Robot control records
--- START ---

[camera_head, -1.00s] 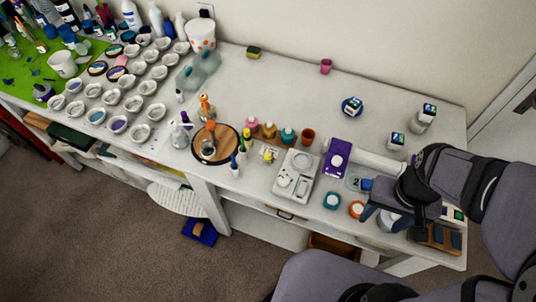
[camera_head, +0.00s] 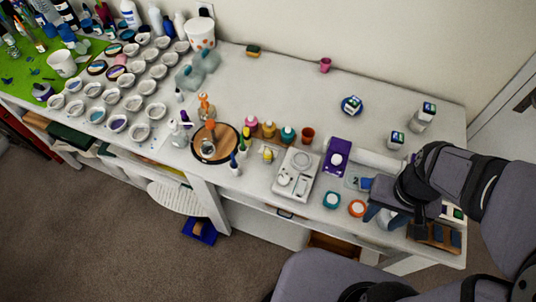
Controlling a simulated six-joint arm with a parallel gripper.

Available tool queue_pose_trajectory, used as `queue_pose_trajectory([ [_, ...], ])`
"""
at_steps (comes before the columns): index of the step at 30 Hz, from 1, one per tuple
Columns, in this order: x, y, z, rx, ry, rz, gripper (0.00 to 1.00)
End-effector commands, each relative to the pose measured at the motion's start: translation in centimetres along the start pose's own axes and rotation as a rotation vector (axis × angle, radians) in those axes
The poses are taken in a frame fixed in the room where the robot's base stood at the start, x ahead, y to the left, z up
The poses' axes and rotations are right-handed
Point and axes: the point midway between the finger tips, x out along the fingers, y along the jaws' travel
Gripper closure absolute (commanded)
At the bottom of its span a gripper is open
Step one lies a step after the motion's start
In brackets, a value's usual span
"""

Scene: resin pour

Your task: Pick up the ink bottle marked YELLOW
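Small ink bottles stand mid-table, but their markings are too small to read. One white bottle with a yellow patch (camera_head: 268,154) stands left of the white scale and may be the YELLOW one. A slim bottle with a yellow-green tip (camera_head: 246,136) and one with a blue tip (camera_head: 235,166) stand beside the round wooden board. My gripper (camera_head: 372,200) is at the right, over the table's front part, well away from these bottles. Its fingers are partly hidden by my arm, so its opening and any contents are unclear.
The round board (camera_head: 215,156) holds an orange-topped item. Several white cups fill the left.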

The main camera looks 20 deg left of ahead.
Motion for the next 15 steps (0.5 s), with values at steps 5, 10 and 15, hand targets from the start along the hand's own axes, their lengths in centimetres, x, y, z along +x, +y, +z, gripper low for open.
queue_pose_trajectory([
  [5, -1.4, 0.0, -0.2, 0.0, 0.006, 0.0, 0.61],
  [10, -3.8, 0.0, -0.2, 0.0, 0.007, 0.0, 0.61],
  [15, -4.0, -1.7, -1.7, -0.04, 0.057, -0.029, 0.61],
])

--- END ---
--- START ---

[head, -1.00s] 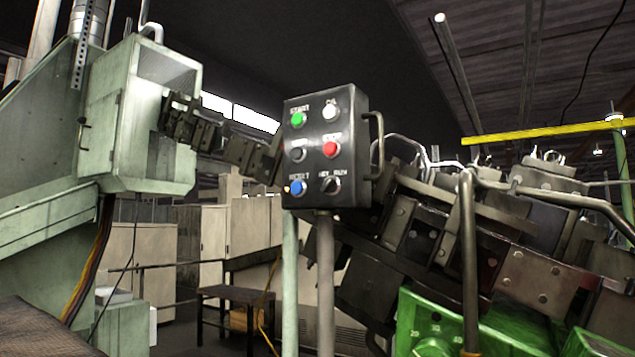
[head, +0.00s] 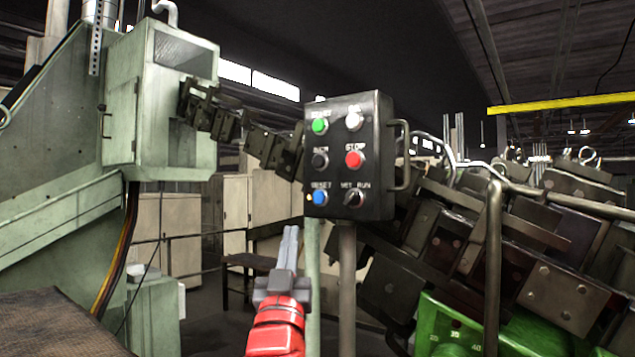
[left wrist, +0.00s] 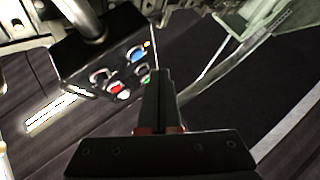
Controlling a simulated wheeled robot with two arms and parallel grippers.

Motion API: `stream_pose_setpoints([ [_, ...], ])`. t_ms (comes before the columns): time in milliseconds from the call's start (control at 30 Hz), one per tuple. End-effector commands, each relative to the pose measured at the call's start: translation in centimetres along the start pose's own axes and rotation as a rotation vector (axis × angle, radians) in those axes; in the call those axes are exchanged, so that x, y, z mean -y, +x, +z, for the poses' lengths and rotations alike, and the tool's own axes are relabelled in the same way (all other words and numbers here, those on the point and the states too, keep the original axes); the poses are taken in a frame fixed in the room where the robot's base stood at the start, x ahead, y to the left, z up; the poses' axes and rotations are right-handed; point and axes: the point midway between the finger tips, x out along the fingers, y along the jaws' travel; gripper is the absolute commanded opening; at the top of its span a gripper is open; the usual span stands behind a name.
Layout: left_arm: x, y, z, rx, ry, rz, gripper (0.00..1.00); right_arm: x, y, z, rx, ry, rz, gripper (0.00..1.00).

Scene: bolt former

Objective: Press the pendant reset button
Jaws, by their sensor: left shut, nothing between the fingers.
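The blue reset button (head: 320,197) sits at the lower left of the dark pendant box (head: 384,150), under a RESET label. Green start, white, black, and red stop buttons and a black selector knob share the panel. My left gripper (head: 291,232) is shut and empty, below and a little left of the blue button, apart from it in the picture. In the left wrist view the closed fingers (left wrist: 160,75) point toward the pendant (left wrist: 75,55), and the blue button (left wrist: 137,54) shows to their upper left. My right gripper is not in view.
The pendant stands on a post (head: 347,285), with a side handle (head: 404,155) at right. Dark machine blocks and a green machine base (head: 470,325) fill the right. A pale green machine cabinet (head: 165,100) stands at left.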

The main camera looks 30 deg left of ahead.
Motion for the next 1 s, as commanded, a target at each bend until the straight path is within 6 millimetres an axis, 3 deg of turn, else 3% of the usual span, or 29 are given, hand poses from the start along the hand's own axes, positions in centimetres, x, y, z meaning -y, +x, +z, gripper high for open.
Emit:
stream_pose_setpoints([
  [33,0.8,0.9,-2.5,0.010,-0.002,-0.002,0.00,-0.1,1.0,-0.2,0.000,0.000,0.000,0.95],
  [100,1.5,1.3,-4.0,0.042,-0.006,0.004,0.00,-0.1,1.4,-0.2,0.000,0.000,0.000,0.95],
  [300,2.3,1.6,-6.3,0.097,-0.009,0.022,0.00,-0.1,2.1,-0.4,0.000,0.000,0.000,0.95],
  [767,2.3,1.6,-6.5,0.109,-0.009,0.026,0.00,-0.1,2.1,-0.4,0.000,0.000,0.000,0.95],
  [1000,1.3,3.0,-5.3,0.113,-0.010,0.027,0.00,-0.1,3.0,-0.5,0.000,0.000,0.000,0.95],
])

--- END ---

**What to do**
From the entries above, copy exactly the lines starting at the one with "[camera_head, -1.00s]" and stopping at the one with "Scene: resin pour", keeping both ends. Drop the pictures.

**Finished answer**
[camera_head, -1.00s] 
[camera_head, +0.00s] 
Controlling a simulated six-joint arm with a parallel gripper.

Available tool queue_pose_trajectory, used as `queue_pose_trajectory([ [_, ...], ])`
"""
at_steps (comes before the columns): index of the step at 30 Hz, from 1, one per tuple
Columns, in this order: x, y, z, rx, ry, rz, gripper (0.00 to 1.00)
End-effector commands, each relative to the pose measured at the motion's start: translation in centimetres along the start pose's own axes and rotation as a rotation vector (axis × angle, radians) in those axes
The poses are taken in a frame fixed in the room where the robot's base stood at the start, x ahead, y to the left, z up
The poses' axes and rotations are right-handed
Point and axes: the point midway between the finger tips, x out along the fingers, y along the jaws' travel
Gripper closure absolute (commanded)
At the bottom of its span a gripper is open
Step one lies a step after the motion's start
In brackets, a value's usual span
"""

Scene: resin pour

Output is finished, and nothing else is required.